Goal >> Please write out the material that follows, exactly as it stands.

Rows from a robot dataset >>
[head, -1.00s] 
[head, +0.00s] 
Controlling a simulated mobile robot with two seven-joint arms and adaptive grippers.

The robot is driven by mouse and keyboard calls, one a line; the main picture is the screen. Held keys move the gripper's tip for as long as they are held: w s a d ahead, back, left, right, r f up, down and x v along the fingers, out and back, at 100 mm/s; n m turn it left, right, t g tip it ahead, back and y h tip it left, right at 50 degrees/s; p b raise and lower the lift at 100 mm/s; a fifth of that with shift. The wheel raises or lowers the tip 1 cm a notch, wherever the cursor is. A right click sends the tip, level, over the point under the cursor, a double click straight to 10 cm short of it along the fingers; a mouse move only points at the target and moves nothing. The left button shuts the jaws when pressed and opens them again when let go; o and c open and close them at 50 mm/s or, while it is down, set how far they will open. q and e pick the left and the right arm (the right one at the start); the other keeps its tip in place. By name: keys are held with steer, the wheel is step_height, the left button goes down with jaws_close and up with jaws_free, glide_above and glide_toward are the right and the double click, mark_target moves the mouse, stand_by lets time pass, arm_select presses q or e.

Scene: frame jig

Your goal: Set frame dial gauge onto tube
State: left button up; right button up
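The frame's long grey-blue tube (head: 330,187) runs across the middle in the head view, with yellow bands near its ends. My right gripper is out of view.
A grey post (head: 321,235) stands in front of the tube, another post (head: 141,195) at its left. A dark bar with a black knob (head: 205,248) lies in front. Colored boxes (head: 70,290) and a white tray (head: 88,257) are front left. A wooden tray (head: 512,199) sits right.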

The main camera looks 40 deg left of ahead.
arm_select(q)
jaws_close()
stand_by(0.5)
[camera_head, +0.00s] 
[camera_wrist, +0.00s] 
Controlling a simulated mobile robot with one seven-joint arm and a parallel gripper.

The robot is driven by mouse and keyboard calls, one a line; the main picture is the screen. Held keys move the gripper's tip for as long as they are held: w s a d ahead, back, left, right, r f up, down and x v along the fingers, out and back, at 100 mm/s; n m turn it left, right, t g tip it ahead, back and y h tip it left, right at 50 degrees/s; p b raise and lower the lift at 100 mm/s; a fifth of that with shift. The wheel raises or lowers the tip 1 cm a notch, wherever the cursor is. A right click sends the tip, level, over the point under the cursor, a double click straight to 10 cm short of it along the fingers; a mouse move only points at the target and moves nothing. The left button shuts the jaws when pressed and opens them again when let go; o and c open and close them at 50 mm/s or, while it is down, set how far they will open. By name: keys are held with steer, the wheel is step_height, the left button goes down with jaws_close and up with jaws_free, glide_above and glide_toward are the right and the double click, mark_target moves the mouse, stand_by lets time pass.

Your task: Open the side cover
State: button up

Final result >>
[head, -1.00s] 
[head, +0.00s] 
Controlling a simulated mobile robot with two seven-joint arms and adaptive grippers.

The robot is driven by mouse and keyboard calls, one a line; the main picture is the screen. Held keys move the gripper's tip for as long as they are held: w s a d ahead, back, left, right, r f up, down and x v along the fingers, out and back, at 100 mm/s; n m turn it left, right, t g tip it ahead, back and y h tip it left, right at 50 degrees/s; p b raise and lower the lift at 100 mm/s; a fifth of that with shift. The wheel raises or lowers the tip 1 cm a notch, wherever the cursor is. A right click sends the tip, level, over the point under the cursor, a double click straight to 10 cm short of it along the fingers; a mouse move only points at the target and moves nothing. The left button shuts the jaws when pressed and opens them again when let go; o and c open and close them at 50 mm/s or, while it is down, set how far they will open. q and e pick the left and the right arm (the right one at the start); the other keeps its tip in place. By name: keys are held with steer, the wheel is step_height, the left button goes down with jaws_close and up with jaws_free, glide_above and glide_toward are the right and the double click, mark_target moves the mouse, stand_by lets time pass, arm_select presses q or e.

Scene: frame jig

Your goal: Set frame dial gauge onto tube
State: left button up; right button up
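The frame's long grey-blue tube (head: 330,187) runs across the middle in the head view, with yellow bands near its ends. My right gripper is out of view.
A grey post (head: 321,235) stands in front of the tube, another post (head: 141,195) at its left. A dark bar with a black knob (head: 205,248) lies in front. Colored boxes (head: 70,290) and a white tray (head: 88,257) are front left. A wooden tray (head: 512,199) sits right.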

The main camera looks 40 deg left of ahead.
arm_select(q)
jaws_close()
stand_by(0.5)
[camera_head, +0.00s] 
[camera_wrist, +0.00s] 
Controlling a simulated mobile robot with one seven-joint arm and a parallel gripper.

The robot is driven by mouse and keyboard calls, one a line; the main picture is the screen. Held keys move the gripper's tip for as long as they are held: w s a d ahead, back, left, right, r f up, down and x v along the fingers, out and back, at 100 mm/s; n m turn it left, right, t g tip it ahead, back and y h tip it left, right at 50 degrees/s; p b raise and lower the lift at 100 mm/s; a fifth of that with shift. The wheel raises or lowers the tip 1 cm a notch, wherever the cursor is. A right click sends the tip, level, over the point under the cursor, a double click straight to 10 cm short of it along the fingers; a mouse move only points at the target and moves nothing. The left button shuts the jaws when pressed and opens them again when let go; o and c open and close them at 50 mm/s or, while it is down, set how far they will open. By name: keys are held with steer, the wheel is step_height, the left button goes down with jaws_close and up with jaws_free, glide_above and glide_toward are the right and the double click, mark_target moves the mouse, stand_by lets time pass.

Your task: Open the side cover
State: button up

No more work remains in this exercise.